As many as 500 villagers in Karenni State’s Hpruso Township protested in front of the township court on Monday after three of their peers were sentenced for their part in a symbolic “plough protest”.
In August of last year, hundreds of residents from Solyaku village staged a symbolic ploughing of land that they say was wrongly seized by the military. The army subsequently identified five protest leaders who it prosecuted for trespassing. In total, around 200 protest participants were questioned by authorities.
Villagers say that since 1993 the Burmese army has confiscated more than 1,200 acres of their inherited land.
The Hpruso township court on Monday passed a guilty verdict against three of the protest leaders, handing each of them a sentence of 15 days in prison, or a 500 kyat (US$0.50) fine. The two other accused were acquitted.
Thu Reh, one of the three protest leaders found guilty, told DVB the army had confiscated 12 acres of his land.
“It is unacceptable that people who had owned the land for generations have now been sued by the army who have only been there for 18 years,” said Thu Reh.
“We will continue to fight until we can return to work on our land,” he said, adding he did not plan to appeal the verdict.

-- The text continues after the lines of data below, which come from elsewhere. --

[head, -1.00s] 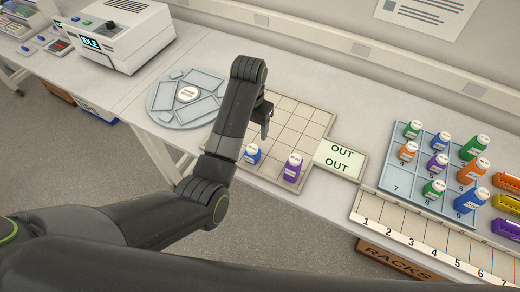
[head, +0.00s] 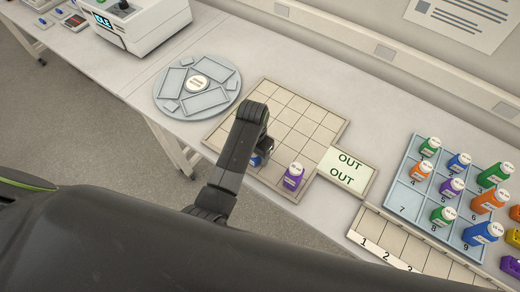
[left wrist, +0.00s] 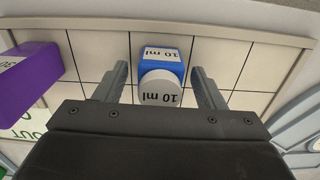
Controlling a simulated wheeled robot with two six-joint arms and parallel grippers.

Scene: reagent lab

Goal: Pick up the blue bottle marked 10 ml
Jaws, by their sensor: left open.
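The blue bottle marked 10 ml (left wrist: 161,70) has a white cap and stands on the tiled board. In the left wrist view my left gripper (left wrist: 158,75) is open, with one finger on each side of the bottle and a gap on both sides. In the head view the blue bottle (head: 256,160) is mostly hidden behind my left gripper (head: 264,146) and wrist. My right gripper is not in view.
A purple bottle (head: 293,177) stands close by on the same board (head: 287,103); it also shows in the left wrist view (left wrist: 28,75). An OUT card (head: 346,169) lies to the right. A numbered rack (head: 403,197) holds several bottles. A round grey tray (head: 163,89) sits at left.

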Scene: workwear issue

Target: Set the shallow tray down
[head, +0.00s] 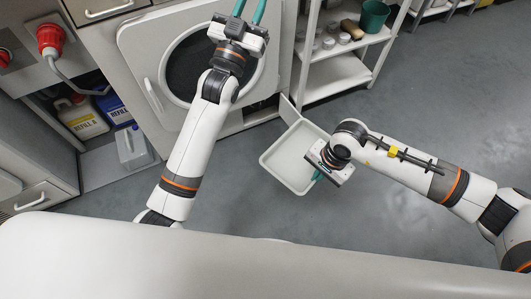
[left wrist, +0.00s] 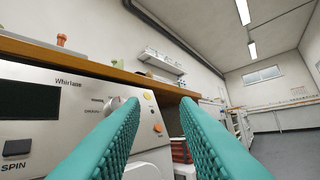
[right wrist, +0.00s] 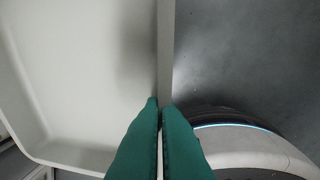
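The shallow tray (head: 290,172) is a pale, empty, open tray in the middle of the head view, above the grey floor. My right gripper (head: 317,174) is at its right side. In the right wrist view the two green fingers (right wrist: 160,103) are closed together on the wall of the tray (right wrist: 75,80). My left gripper (head: 250,10) is up in front of the washing machine. In the left wrist view its green fingers (left wrist: 160,108) stand wide apart with nothing between them.
The washing machine (head: 128,45) with a round door stands behind the left arm. A shelf rack (head: 333,75) with a green pot (head: 374,15) and small items stands to its right. Jugs (head: 80,118) stand in the lower left bay. Grey floor (head: 450,90) is clear at the right.

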Around 500 residents from more than 30 villagers in the area gathered outside the courthouse to protest the verdict. They marched from the courthouse to the township administration office, and to the base of the Burmese army’s 531st Light Infantry Battalion who originally confiscated the land.
Thae Rah, chairman of the Karenni State Farmers Union and one of the two protest leaders acquitted at Monday’s hearing, said, “Three of our group were sentenced to serve 15 days in jail or pay a 500 kyat fine. This isn’t much, but we can not accept a guilty verdict against them for ploughing their own land that they inherited from their ancestors. We see this as an approval of the military’s confiscation.”